None of the mechanisms claimed by manufacturers for the efficacy of premium mains cables stands up to any rigorous analysis. If these products work, the explanation is in the same class as that for homeopathy -- sympathetic magic, or its contemporary equivalent, the placebo effect.
I've known many people -- a number that surprises me -- who claim that their cars run better when they are clean and shiny. There really isn't any scientific explanation for this, either but, presumably, the effect is there, because it's an effect on a person's perception. In the end, this is personal enjoyment we're talking about, not a Mars mission.
There's an intriguing story in Robert Pirsig's Zen and the Art of Motorcycle Maintenance about the owner of a brand new bike who found that the handlebars were loose in the yokes. This made the machine difficult to ride and, presumably,less enjoyable. The author's proposed solution was to cut a beer can into strips, and bolt the strips under the handlebar mounts. This, it seems, was something that the frustrated biker was not prepared to do with his shiny new motorcycle. Instead,he purchased a set of branded handlebar shims from a specialist supplier at, we presume, considerable expense. In the end, the branded shims were made of exactly the same material as the beer cans, and both would have been invisible when installed.
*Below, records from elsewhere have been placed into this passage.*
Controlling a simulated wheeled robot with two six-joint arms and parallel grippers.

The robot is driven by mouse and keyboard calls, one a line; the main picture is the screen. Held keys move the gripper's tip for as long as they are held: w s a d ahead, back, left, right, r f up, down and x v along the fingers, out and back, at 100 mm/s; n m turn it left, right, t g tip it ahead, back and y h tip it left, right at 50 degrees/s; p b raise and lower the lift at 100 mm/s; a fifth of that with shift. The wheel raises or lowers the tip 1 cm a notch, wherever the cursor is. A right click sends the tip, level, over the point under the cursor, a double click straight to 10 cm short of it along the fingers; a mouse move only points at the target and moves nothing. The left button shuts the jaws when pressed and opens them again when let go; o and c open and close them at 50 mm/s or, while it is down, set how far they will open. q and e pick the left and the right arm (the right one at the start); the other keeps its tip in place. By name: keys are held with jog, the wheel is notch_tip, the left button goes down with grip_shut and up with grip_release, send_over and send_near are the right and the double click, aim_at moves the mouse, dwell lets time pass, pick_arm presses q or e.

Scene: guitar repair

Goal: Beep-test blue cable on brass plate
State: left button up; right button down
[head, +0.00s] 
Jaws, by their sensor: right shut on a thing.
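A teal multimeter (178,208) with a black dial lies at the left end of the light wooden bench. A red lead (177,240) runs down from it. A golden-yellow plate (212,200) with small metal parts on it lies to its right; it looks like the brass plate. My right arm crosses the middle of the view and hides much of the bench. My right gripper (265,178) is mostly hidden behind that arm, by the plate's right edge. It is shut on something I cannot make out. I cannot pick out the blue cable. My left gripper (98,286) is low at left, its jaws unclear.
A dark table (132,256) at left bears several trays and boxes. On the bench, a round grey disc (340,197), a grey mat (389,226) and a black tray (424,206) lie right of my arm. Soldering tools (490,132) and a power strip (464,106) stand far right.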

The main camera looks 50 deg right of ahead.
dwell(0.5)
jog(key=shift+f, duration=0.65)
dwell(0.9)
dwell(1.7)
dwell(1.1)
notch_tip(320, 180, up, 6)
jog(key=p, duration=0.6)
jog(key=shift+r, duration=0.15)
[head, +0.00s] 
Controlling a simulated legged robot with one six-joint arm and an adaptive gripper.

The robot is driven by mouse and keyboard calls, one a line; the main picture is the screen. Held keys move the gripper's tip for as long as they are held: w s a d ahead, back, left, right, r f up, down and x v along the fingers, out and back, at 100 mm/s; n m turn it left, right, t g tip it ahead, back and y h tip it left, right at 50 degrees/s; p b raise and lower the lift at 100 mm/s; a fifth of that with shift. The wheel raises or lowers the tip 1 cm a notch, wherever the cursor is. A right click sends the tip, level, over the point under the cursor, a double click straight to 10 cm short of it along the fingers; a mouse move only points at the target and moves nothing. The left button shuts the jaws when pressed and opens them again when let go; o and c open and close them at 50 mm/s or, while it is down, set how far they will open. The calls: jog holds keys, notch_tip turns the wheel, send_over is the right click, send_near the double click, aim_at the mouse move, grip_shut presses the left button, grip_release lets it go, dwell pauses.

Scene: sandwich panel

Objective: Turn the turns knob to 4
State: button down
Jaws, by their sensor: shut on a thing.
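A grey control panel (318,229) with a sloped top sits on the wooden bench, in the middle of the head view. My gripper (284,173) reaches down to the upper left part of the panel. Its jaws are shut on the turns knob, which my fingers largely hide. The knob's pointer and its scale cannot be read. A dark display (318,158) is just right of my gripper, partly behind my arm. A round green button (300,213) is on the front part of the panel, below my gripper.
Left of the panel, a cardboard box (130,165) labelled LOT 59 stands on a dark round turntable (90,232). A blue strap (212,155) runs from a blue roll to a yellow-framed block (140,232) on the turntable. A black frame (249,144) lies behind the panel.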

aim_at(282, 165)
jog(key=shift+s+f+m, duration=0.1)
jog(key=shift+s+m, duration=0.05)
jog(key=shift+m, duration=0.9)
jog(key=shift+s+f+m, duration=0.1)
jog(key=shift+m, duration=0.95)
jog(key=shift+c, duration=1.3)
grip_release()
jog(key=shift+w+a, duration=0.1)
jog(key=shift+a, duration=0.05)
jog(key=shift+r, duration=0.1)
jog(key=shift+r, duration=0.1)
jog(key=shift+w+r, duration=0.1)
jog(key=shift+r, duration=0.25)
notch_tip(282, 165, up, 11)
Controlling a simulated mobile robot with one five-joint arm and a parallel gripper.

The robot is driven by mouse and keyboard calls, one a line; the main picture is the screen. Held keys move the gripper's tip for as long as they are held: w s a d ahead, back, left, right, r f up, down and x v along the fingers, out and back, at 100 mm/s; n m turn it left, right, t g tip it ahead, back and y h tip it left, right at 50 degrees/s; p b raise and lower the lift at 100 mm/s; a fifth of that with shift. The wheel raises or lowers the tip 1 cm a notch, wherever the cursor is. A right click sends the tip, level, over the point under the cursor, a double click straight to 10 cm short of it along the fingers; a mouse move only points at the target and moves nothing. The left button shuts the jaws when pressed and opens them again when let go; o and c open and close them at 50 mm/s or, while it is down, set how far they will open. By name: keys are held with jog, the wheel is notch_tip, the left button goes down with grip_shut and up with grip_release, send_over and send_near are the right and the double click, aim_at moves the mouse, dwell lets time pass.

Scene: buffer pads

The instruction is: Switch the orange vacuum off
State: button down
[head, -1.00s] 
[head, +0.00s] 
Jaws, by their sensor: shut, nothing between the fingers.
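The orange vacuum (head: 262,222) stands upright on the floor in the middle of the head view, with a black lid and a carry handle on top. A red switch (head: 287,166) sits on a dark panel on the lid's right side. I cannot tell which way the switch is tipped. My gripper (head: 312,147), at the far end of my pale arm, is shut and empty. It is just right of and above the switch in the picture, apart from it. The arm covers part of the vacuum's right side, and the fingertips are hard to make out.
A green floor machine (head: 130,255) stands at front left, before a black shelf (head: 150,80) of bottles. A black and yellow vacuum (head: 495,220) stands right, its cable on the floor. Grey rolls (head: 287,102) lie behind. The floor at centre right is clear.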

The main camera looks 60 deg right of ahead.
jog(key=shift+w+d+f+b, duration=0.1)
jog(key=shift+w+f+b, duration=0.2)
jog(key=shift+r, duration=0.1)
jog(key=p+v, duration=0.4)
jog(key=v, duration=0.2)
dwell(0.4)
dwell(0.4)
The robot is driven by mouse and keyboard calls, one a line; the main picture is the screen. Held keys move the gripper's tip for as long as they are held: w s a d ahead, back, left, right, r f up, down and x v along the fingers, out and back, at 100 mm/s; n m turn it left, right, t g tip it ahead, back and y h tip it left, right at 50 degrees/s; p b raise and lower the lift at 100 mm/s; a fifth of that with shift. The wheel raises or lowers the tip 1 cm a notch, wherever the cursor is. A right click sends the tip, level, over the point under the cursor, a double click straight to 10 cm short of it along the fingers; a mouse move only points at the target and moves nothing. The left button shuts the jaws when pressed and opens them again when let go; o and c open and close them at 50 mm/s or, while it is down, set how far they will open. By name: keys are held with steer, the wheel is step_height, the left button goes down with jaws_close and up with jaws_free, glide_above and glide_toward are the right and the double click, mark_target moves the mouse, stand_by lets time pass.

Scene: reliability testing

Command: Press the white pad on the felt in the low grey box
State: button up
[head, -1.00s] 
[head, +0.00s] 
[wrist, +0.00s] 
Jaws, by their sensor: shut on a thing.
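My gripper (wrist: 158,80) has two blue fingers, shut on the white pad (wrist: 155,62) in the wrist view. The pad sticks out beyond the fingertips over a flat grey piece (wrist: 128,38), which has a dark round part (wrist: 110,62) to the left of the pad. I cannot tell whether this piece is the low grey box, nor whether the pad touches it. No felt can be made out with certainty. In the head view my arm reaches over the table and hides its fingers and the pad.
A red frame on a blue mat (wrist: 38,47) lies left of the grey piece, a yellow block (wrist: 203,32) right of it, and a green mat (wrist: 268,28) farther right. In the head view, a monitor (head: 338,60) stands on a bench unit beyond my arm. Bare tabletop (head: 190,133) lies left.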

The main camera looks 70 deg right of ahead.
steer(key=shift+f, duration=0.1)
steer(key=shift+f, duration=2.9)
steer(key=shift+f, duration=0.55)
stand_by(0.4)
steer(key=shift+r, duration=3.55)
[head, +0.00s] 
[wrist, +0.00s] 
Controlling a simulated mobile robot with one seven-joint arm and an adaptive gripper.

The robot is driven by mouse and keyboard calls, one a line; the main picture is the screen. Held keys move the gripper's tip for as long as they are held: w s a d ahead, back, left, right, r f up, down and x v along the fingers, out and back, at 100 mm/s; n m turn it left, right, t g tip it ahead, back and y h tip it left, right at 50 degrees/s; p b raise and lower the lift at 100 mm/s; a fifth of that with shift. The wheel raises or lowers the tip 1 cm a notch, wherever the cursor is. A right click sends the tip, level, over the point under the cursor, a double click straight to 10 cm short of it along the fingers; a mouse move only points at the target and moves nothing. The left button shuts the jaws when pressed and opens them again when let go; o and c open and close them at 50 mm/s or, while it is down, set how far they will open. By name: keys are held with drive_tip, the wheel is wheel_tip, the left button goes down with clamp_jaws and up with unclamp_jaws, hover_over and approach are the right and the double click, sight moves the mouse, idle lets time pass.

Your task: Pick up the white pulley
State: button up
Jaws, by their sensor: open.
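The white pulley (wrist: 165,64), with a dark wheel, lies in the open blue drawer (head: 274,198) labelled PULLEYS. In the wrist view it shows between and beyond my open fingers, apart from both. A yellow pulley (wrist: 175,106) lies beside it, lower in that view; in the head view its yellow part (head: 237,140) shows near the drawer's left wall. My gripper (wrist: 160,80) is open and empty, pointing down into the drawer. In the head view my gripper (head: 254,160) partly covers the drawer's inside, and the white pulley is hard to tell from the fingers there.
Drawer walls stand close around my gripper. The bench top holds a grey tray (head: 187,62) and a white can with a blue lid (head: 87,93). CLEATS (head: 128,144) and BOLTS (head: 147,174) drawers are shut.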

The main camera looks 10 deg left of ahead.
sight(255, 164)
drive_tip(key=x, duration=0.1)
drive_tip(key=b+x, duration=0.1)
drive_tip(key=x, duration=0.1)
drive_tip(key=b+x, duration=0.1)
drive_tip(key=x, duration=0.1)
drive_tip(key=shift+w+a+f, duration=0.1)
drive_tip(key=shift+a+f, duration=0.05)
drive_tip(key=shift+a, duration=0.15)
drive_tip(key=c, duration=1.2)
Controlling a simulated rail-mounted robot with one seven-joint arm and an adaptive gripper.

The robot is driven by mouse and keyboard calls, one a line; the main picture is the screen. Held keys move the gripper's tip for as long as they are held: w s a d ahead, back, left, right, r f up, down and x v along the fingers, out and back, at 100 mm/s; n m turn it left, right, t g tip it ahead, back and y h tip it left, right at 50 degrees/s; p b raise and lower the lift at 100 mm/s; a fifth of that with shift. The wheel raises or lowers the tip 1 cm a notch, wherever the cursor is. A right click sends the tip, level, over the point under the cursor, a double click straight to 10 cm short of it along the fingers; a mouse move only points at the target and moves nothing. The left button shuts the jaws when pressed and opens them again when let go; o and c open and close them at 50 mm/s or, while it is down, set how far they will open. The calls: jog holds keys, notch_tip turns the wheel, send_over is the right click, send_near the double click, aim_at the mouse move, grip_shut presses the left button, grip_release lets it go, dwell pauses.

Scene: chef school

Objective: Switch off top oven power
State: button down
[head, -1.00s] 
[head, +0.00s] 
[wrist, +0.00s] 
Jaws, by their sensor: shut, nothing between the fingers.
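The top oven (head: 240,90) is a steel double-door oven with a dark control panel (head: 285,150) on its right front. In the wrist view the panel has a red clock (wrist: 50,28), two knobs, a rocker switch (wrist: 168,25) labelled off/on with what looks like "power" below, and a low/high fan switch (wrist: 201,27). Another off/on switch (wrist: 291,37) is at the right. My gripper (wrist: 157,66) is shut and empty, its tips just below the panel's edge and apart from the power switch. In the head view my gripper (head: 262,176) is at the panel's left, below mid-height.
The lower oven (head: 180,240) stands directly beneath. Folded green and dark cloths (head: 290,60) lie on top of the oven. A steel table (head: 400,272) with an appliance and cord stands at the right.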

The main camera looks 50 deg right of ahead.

I don't know if this story is true, but it certainly sounds plausible. We develop attachments to our possessions, and the pleasure we take in them is only loosely related to the function they fulfil. I own many things which have no discernible function at all -- probably we all do. Part of the pleasure of owning a top-shelf hi-fi system is the knowledge that everything about it is as perfect as it can possibly be. We can't easily change the distance of our houses from the power station, but we can do what little we can by fitting a better mains cable.
More cynically, I suspect that if you spend a lot of money on a premium mains cable you have to hear a difference in the sound. If you don't, it's hard to avoid having to conclude that you're a fool.